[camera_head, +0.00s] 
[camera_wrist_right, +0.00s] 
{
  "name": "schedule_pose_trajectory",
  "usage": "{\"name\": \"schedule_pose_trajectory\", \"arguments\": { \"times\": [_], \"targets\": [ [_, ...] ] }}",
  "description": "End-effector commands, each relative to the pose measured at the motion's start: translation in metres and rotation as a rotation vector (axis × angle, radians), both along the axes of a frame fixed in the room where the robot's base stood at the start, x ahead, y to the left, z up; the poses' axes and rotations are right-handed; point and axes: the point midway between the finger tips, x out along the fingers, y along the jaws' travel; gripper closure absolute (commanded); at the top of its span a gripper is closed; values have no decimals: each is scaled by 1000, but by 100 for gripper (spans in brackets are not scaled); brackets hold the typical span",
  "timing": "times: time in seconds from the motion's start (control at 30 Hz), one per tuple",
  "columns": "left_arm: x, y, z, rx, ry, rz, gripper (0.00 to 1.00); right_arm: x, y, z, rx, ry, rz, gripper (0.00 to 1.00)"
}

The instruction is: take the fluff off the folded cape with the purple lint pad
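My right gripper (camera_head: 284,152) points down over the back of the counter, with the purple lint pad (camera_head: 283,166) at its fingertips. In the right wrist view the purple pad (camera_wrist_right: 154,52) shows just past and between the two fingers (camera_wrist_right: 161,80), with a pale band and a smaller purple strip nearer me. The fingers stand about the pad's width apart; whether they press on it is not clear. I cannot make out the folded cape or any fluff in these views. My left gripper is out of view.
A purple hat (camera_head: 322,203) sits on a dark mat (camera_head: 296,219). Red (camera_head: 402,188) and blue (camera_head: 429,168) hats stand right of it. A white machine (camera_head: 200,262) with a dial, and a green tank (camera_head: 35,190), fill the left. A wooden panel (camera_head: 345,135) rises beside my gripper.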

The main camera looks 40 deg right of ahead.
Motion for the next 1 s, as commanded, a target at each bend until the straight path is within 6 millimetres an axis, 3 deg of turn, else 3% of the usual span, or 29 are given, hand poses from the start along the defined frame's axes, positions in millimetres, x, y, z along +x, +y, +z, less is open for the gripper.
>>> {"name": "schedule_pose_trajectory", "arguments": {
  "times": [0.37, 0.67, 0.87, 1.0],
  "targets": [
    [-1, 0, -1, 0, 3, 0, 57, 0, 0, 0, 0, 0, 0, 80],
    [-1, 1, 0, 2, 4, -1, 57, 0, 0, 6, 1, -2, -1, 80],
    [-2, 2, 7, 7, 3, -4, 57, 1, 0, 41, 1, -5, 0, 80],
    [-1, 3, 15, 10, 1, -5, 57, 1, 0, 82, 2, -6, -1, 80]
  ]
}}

——————————

• _The exercise_
State the number of lines holding the word "ahead" in the listing. Add nothing else.

• _Answer in full_
2